Problem 2: Suppose you have exactly 600 feet of fencing. If $w$ (the width) represents how far the pen goes out away from the barn, can you express the area of the pen in terms of just $w$ ?

Answer: Now that you are only considering fencing setups that match the amount of fencing you have, the fencing arrangements you would consider all force a relationship between $\ell$ and $w,$ namely:

2w + \ell = 600.

This means that once we make a decision about what $w$ would be, $\ell$ is forced to be a certain number. And we can find this number (in terms of $w$ ) by solving for $\ell$ :

\ell = 600 - 2w.

And there we go! Once we know what $\ell$ has to be, we can find the area in terms of just $w$ :

A = \ell w = ( 600 - 2w ) w = 600w - 2w^2.

So why do this? Imagine you, as a farmer, want to get the most out your fencing. If you had to worry about both dimensions of your fencing, you would have a complicated thing to consider. But if you have the area in terms of just the width you can just look at a graph of the area in terms of the width.

We can plot the pen's area in terms of w on this graph.

Problem 3: What is the most amount of area you could have for your pen?

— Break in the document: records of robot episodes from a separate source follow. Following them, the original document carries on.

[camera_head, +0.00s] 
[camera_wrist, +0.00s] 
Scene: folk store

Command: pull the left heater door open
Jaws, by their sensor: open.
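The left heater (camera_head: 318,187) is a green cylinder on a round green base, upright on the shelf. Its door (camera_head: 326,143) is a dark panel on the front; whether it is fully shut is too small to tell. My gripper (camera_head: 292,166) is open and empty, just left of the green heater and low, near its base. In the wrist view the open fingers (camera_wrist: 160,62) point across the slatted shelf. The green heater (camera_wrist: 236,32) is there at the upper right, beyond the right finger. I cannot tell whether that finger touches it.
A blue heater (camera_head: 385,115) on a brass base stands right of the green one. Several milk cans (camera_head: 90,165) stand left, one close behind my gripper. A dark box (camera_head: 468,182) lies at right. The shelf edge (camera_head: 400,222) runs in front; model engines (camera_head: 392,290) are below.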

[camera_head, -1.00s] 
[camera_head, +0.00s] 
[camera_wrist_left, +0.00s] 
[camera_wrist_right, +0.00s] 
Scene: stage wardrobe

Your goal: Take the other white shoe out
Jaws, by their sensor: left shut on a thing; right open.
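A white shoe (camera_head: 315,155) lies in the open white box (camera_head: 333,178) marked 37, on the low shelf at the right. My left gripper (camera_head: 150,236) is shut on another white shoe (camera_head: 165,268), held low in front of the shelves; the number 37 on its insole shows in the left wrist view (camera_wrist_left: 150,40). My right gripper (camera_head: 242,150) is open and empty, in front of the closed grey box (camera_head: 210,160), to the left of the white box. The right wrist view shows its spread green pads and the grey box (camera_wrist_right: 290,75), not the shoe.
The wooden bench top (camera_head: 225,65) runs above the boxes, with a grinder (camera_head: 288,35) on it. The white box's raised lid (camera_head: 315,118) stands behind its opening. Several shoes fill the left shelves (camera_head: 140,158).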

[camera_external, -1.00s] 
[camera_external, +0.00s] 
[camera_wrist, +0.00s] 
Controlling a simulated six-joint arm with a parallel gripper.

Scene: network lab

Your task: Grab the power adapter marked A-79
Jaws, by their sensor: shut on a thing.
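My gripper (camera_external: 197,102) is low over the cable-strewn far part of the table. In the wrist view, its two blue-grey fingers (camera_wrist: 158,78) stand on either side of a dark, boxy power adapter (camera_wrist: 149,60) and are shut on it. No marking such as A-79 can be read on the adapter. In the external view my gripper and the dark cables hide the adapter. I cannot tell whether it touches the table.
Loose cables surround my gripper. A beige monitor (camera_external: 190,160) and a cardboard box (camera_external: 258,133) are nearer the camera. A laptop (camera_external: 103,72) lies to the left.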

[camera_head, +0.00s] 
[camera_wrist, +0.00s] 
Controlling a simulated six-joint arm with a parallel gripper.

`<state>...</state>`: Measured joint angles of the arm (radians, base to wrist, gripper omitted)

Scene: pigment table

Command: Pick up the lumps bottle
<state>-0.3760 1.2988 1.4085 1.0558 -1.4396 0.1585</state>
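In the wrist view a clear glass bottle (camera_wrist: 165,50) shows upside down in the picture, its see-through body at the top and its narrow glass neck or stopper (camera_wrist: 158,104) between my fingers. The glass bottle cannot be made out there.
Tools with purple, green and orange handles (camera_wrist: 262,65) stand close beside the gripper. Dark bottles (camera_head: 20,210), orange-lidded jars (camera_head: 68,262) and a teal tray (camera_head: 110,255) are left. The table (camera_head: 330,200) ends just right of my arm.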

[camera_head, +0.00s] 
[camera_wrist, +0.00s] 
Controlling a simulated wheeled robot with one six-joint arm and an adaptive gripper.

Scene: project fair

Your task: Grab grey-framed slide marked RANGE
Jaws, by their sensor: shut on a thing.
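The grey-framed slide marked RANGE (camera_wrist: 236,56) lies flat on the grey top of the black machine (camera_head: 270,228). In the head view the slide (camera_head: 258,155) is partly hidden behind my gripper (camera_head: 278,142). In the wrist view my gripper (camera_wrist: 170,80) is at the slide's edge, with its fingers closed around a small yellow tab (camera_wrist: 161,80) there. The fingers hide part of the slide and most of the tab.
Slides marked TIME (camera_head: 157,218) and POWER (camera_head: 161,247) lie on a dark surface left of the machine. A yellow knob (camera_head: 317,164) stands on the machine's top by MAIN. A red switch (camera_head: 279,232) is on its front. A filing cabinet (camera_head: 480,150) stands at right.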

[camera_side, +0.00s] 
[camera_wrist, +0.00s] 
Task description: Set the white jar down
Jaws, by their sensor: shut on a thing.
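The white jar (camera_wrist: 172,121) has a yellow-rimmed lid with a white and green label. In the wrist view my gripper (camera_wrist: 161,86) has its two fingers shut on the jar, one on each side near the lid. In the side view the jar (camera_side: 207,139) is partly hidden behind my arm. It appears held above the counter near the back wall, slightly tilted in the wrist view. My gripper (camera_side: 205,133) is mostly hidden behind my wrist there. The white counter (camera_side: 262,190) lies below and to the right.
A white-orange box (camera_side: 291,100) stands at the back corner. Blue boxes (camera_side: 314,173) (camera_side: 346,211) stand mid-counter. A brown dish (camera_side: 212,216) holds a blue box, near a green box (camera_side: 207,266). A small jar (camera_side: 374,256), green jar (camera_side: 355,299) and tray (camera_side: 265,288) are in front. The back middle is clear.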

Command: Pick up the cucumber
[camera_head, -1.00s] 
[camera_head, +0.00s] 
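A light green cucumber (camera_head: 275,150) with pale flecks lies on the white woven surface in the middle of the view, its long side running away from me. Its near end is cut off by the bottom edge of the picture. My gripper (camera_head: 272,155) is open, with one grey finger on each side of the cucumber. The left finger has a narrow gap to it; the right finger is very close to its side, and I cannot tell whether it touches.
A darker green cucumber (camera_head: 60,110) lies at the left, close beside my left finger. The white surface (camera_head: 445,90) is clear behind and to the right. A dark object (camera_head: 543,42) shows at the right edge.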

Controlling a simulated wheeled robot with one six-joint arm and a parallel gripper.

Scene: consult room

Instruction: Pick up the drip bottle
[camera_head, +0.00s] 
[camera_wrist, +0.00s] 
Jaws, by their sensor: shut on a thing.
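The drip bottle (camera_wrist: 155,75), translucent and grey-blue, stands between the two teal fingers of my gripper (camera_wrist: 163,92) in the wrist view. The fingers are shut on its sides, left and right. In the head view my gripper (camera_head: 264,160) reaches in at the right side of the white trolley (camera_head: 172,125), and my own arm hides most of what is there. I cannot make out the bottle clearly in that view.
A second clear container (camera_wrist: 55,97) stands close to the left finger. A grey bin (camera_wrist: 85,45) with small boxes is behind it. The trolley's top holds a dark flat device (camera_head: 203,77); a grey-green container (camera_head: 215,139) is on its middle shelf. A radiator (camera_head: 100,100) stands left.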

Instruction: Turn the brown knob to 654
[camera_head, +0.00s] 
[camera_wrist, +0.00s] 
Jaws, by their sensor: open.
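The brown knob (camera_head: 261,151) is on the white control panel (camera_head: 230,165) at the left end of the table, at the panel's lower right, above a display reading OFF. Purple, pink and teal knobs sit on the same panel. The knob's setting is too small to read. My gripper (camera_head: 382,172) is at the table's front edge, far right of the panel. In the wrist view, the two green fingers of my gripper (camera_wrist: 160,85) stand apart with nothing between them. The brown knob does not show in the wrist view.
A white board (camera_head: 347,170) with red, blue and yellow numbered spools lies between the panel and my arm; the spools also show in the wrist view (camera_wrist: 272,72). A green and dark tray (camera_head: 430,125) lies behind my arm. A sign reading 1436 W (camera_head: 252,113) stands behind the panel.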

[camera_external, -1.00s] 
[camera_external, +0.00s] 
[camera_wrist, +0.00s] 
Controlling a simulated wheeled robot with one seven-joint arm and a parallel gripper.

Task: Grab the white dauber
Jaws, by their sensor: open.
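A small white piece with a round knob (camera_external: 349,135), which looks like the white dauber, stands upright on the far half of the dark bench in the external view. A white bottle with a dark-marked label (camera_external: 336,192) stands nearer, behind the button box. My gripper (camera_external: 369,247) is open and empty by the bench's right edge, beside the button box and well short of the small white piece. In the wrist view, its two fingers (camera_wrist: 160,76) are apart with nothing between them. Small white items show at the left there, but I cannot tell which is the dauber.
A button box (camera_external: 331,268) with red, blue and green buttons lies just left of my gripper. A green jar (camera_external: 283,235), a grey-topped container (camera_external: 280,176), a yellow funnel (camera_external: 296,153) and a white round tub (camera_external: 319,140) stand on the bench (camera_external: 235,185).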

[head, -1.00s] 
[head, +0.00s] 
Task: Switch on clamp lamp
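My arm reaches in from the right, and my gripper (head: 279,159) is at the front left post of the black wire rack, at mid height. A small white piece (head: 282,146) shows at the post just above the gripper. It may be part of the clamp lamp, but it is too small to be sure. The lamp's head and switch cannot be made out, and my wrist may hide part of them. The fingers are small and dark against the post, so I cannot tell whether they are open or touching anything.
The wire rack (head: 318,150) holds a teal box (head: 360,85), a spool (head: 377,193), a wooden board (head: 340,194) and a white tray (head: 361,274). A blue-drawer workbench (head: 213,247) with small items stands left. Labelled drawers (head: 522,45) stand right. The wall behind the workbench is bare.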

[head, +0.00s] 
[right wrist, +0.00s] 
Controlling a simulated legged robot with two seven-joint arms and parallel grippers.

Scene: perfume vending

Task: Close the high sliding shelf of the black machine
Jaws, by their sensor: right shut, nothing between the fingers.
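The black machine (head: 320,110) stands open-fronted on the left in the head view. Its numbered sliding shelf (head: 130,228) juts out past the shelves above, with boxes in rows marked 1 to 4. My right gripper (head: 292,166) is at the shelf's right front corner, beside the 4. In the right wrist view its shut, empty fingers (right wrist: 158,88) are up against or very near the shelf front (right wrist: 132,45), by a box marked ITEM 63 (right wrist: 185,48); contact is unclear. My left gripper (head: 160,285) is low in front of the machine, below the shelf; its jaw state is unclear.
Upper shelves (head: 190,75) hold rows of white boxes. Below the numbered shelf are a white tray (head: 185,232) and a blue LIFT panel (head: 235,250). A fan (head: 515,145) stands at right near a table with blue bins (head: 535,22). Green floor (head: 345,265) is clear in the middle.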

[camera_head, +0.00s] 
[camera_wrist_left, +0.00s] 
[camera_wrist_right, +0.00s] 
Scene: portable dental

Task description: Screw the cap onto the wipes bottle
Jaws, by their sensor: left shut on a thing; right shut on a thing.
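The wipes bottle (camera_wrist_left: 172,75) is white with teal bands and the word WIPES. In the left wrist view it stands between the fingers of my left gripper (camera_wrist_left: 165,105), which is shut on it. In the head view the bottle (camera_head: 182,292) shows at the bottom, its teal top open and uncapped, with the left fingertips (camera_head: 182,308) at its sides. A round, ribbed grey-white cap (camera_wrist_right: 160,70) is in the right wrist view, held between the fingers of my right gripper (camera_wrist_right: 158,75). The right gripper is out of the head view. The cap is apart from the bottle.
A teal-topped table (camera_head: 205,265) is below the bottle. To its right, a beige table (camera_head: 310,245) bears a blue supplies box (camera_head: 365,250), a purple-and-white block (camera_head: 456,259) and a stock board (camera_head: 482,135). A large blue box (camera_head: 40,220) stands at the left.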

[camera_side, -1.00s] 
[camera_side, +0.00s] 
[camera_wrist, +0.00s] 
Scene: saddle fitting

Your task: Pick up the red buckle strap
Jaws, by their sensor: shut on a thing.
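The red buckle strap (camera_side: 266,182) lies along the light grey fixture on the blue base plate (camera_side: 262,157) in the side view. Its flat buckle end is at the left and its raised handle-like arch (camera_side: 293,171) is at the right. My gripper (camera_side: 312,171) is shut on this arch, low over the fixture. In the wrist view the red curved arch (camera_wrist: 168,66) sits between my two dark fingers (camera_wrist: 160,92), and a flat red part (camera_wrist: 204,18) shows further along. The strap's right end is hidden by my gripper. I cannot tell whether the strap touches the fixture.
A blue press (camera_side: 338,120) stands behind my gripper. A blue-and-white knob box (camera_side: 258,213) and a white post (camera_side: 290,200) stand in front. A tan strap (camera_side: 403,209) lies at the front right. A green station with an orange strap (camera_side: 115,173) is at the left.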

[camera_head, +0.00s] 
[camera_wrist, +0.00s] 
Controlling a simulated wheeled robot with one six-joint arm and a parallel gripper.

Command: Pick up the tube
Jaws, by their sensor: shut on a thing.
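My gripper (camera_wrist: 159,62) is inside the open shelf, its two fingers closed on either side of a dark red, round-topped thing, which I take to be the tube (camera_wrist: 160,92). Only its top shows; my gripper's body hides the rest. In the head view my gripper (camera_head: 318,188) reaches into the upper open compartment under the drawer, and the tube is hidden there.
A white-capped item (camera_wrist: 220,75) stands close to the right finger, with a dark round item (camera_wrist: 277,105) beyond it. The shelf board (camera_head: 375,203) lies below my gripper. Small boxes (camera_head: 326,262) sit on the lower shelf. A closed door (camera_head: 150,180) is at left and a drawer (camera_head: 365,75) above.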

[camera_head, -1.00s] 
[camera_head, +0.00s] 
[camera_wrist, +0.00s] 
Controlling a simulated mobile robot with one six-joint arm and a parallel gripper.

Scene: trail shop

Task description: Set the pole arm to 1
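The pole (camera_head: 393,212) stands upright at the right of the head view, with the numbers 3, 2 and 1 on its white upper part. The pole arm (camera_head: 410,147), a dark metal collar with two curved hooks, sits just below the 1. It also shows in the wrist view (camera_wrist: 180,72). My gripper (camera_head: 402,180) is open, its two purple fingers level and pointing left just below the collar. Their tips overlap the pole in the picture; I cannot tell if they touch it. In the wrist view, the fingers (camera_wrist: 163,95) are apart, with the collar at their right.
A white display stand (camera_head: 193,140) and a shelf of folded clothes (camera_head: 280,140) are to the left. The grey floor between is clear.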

Answer: At the end of the quarter, we'll learn a fancy calculus way of determining the answer to this question. In the meantime, if you haven't already, click the "Try it" button above and slide $w$ along the $w$ -axis until you line it up with the highest point on the graph. What number did you see? The number you see should be the maximum number of square feet you could have for your pen.

That's it!

Do you have a better understanding of how this works and why it is useful?